• [Records shown]:

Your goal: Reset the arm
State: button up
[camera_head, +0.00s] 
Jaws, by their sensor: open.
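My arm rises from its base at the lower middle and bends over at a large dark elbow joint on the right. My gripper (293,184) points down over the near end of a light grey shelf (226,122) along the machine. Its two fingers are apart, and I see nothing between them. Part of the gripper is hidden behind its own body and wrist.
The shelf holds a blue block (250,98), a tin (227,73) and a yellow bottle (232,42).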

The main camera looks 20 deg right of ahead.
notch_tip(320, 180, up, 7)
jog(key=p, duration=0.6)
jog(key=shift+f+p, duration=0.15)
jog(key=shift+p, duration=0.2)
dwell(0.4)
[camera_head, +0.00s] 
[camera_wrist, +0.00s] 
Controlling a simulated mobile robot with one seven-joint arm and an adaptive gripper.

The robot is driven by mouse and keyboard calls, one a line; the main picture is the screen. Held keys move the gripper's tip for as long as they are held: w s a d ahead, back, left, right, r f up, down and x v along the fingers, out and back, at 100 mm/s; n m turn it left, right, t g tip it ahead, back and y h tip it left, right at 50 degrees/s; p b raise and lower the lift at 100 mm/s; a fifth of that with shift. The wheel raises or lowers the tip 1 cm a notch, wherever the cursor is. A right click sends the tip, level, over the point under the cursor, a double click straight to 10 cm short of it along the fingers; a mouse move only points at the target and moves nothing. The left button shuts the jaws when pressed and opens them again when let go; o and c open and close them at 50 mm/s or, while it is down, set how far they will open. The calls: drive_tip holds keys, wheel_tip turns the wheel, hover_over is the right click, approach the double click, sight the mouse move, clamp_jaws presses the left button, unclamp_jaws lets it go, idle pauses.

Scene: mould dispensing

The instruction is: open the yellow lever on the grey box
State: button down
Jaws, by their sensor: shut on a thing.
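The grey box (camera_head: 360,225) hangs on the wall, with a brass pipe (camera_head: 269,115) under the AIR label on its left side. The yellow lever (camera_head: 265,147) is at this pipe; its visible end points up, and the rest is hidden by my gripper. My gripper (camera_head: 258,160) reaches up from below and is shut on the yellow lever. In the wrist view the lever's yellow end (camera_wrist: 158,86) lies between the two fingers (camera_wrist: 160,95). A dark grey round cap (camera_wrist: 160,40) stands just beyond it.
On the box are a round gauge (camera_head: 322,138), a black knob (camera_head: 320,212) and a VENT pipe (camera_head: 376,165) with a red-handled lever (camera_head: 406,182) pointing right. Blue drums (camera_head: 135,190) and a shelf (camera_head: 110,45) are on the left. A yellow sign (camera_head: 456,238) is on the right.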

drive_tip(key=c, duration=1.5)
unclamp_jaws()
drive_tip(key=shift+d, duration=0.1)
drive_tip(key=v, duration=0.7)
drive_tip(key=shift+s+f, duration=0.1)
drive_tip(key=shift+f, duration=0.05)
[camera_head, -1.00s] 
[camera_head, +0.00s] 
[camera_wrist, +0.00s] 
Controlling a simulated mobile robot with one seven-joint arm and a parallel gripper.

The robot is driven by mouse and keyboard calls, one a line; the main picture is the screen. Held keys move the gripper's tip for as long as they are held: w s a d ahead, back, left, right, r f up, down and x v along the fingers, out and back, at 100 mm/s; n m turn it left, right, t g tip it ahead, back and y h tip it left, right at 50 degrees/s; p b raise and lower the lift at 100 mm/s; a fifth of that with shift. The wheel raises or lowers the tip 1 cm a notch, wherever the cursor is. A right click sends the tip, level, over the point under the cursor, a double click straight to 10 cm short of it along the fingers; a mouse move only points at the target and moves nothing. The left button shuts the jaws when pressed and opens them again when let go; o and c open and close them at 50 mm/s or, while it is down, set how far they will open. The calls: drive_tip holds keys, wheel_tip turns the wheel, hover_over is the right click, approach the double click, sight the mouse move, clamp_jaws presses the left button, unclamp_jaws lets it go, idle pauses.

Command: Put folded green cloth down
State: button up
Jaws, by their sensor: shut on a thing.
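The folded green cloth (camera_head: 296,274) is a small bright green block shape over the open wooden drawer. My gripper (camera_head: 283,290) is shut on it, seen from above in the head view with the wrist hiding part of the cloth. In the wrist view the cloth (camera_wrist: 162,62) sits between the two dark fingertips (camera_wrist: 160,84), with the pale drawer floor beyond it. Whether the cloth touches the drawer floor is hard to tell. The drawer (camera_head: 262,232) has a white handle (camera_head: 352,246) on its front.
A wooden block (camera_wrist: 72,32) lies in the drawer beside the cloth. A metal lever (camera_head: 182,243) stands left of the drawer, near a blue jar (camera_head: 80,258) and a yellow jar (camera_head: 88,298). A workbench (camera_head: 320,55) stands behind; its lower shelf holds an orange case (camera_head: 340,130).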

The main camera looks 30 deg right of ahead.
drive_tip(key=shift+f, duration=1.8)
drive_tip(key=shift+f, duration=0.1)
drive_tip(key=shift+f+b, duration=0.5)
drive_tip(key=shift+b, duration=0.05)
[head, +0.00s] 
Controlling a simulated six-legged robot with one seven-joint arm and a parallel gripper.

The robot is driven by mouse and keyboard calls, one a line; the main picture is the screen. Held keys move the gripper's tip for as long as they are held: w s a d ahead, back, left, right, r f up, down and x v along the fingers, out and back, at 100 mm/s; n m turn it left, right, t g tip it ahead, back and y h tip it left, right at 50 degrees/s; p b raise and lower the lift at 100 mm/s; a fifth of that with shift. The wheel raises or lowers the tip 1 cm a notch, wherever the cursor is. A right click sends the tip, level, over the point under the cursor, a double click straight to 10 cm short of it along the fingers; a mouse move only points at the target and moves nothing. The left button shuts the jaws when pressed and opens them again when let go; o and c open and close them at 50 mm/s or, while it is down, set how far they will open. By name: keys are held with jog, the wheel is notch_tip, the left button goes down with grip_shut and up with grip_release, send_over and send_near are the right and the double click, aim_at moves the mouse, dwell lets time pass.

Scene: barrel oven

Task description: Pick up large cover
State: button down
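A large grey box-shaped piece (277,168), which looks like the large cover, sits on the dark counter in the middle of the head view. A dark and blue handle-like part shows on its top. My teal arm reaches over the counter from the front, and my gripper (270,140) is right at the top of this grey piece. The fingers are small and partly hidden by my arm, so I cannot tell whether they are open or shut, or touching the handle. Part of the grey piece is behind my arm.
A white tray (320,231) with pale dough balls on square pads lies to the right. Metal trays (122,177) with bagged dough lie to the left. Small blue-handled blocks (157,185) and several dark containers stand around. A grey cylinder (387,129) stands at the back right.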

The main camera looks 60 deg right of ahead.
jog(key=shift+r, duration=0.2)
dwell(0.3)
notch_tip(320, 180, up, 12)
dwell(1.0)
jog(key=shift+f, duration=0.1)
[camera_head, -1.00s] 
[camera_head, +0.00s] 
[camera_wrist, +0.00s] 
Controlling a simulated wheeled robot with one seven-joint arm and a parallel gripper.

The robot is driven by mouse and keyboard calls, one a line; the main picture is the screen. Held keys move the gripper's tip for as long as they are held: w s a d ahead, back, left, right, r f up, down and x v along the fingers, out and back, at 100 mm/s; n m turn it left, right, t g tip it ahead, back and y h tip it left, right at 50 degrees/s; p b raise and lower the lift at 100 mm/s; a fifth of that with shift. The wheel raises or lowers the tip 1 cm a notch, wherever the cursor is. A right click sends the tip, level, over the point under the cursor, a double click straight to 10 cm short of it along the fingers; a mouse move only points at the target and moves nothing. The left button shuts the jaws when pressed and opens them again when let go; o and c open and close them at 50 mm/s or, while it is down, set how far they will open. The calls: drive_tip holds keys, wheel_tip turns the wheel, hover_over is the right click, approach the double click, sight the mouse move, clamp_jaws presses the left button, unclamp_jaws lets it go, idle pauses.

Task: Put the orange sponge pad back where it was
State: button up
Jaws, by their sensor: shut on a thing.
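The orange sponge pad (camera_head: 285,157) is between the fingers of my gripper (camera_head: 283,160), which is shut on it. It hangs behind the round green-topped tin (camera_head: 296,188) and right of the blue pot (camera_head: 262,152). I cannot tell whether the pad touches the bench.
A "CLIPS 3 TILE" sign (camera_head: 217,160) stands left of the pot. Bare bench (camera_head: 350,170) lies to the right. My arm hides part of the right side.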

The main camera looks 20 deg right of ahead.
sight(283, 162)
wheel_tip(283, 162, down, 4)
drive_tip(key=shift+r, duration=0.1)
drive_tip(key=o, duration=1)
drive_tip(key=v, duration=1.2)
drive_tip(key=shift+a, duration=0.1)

• [What the exercise asks]: Reproduce only the lines from the top of the material through the one bearing "an adaptive gripper.", each exactly as it stands.

• [Solution for this task]:
Your goal: Reset the arm
State: button up
[camera_head, +0.00s] 
Jaws, by their sensor: open.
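My arm rises from its base at the lower middle and bends over at a large dark elbow joint on the right. My gripper (293,184) points down over the near end of a light grey shelf (226,122) along the machine. Its two fingers are apart, and I see nothing between them. Part of the gripper is hidden behind its own body and wrist.
The shelf holds a blue block (250,98), a tin (227,73) and a yellow bottle (232,42).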

The main camera looks 20 deg right of ahead.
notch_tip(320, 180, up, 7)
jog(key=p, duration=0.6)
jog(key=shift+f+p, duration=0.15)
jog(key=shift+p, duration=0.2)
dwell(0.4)
[camera_head, +0.00s] 
[camera_wrist, +0.00s] 
Controlling a simulated mobile robot with one seven-joint arm and an adaptive gripper.

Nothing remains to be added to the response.